Requirement
Which lines contain the string "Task"? Please list every one of them.

(Dataset excerpt)

+ + +

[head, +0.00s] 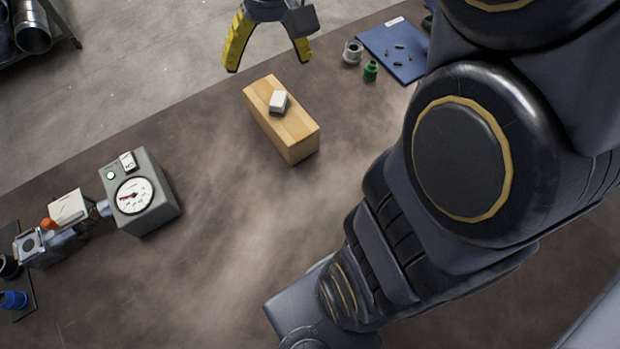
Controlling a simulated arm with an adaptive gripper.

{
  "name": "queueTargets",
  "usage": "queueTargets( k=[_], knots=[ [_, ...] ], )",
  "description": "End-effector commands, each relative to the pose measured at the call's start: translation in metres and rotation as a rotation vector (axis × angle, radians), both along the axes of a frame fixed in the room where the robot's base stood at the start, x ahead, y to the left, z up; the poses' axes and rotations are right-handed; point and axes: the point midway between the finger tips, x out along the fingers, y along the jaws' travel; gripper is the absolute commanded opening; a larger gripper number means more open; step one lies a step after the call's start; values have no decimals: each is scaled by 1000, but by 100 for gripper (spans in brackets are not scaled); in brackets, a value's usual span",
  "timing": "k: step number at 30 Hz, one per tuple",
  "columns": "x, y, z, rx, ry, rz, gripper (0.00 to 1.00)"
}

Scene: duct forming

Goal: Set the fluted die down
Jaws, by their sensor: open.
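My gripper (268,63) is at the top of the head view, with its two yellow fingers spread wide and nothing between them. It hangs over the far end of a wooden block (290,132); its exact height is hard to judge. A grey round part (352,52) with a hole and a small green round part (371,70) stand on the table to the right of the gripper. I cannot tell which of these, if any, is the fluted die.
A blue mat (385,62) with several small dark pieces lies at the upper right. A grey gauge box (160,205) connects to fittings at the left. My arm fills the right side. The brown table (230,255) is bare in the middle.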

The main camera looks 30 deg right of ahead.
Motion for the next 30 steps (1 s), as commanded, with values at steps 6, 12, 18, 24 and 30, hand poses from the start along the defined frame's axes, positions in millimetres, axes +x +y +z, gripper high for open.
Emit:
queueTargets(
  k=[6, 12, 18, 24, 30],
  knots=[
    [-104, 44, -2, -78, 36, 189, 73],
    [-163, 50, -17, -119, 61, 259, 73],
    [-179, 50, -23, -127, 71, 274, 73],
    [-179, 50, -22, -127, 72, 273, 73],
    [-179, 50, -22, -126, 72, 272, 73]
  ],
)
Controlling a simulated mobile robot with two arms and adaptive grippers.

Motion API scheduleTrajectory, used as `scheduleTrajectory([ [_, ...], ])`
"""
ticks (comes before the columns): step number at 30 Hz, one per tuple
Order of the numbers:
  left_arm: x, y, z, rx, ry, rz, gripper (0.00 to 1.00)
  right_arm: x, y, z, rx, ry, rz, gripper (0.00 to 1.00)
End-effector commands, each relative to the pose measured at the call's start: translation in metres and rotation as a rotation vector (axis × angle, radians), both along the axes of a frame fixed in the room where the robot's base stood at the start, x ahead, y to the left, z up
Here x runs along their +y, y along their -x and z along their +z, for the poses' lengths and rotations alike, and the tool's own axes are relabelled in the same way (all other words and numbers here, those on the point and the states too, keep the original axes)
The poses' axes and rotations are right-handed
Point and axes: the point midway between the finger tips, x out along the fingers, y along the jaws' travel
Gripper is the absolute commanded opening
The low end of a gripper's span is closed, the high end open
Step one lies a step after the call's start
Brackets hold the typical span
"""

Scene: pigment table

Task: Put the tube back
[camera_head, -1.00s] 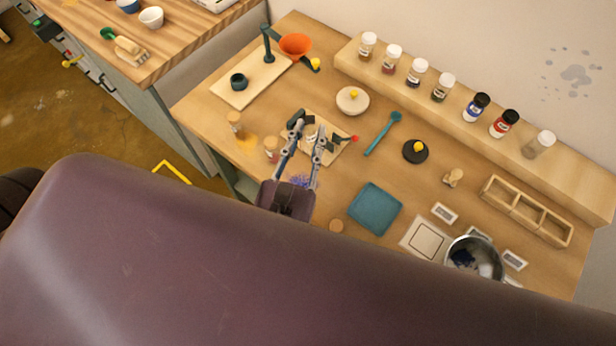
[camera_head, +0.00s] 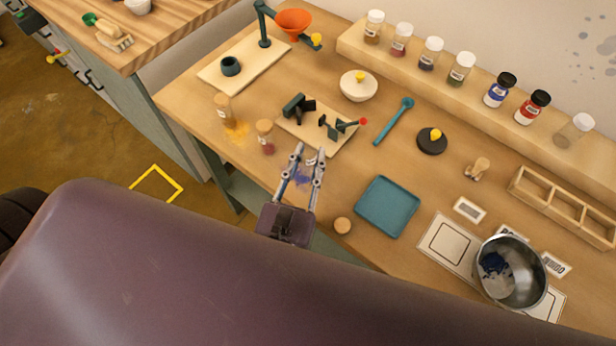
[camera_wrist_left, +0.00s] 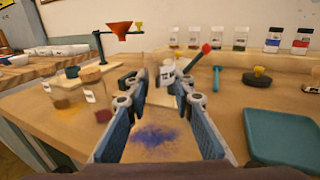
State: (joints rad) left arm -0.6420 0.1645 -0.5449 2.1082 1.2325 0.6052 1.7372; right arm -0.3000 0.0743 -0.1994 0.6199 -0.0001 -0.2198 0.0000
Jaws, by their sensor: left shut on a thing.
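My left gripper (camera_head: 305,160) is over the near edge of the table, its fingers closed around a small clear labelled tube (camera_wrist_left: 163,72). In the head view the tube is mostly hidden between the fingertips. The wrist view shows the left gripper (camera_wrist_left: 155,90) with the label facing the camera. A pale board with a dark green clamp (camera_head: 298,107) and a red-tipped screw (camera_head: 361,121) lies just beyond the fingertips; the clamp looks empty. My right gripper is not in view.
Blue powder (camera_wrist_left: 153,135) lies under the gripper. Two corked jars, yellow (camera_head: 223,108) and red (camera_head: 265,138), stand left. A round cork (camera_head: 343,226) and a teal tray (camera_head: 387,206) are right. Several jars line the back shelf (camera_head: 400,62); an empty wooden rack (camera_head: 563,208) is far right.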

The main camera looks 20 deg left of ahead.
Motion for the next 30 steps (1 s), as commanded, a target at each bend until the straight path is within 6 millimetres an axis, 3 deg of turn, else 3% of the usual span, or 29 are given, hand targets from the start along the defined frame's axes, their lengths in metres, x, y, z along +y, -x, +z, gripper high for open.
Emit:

+ + +

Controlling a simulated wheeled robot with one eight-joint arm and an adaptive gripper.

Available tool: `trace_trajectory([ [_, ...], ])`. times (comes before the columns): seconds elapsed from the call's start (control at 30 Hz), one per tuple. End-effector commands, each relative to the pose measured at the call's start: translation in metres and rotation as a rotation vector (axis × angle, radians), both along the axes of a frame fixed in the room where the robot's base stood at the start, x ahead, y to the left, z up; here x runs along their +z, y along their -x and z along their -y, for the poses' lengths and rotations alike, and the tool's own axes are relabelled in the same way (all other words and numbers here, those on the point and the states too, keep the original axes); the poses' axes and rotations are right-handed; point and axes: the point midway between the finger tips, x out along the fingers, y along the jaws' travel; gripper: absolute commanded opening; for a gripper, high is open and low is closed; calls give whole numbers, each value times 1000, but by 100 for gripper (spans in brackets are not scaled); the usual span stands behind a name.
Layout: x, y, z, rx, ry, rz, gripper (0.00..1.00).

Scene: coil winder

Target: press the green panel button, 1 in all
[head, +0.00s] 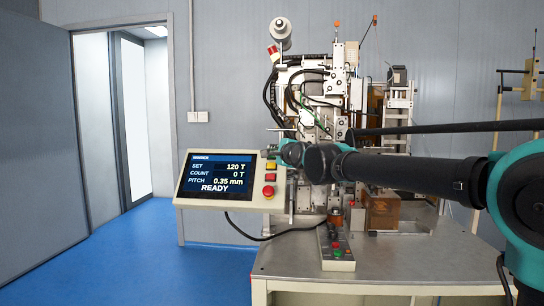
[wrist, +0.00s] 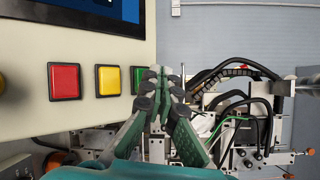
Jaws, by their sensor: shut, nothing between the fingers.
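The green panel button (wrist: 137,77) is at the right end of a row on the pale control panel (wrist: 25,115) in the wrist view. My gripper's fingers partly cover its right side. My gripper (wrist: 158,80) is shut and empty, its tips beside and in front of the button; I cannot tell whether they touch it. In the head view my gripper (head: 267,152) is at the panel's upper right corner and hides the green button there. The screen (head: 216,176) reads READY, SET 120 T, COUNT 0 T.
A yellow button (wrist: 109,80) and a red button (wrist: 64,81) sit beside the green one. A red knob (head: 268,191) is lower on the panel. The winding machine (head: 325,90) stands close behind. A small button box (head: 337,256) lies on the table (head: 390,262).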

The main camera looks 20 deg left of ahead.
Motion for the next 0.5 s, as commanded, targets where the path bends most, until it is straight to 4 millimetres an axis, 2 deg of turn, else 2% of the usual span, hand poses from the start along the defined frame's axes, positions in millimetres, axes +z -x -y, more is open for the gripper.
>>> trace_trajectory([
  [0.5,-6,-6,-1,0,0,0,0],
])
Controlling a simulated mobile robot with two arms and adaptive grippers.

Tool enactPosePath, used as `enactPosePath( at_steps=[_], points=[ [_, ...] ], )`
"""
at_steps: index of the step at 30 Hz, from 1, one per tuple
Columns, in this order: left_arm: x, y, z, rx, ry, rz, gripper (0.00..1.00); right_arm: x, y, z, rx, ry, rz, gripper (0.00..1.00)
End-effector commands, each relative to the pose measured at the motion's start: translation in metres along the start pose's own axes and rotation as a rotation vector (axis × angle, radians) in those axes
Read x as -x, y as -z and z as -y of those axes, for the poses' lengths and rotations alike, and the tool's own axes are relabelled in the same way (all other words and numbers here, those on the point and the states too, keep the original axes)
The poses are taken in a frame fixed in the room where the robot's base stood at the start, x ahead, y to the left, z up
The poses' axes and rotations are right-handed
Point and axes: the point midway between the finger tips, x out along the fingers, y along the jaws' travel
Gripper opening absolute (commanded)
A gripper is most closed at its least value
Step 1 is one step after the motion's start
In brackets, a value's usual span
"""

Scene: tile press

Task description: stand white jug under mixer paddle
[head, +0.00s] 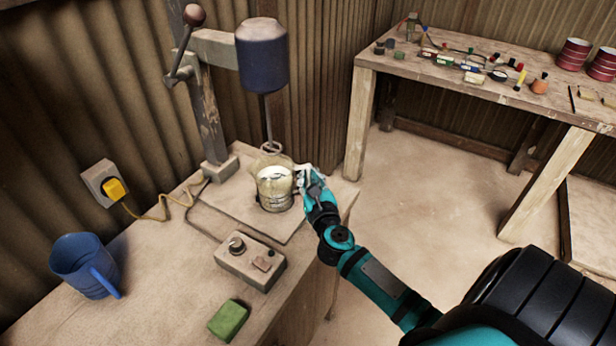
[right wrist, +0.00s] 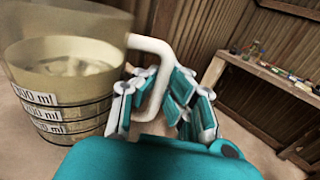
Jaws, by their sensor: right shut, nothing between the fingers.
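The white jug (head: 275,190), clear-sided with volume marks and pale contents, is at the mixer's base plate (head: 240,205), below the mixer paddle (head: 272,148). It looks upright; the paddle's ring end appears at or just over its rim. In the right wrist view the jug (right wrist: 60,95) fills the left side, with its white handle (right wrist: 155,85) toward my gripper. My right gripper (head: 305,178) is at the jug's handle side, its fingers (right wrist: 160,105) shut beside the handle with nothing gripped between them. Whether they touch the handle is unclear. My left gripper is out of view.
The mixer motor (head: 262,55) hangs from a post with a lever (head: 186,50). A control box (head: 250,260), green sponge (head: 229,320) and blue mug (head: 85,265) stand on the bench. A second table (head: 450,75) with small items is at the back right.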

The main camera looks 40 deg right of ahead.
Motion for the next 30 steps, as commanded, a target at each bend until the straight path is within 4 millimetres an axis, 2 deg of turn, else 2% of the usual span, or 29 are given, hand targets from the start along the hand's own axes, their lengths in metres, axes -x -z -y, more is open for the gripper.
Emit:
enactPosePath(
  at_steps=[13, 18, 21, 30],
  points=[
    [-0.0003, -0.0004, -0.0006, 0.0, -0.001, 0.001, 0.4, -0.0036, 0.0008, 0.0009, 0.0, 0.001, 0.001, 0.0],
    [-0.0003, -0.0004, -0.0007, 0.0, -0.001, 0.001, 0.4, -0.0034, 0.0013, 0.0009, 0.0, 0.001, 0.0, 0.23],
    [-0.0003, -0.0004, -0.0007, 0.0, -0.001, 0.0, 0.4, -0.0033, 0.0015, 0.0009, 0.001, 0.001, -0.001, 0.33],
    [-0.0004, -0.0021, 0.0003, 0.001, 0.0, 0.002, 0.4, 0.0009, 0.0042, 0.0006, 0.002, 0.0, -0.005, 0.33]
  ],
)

+ + +

Solved exercise
Task: Put the tube back
Task description: stand white jug under mixer paddle

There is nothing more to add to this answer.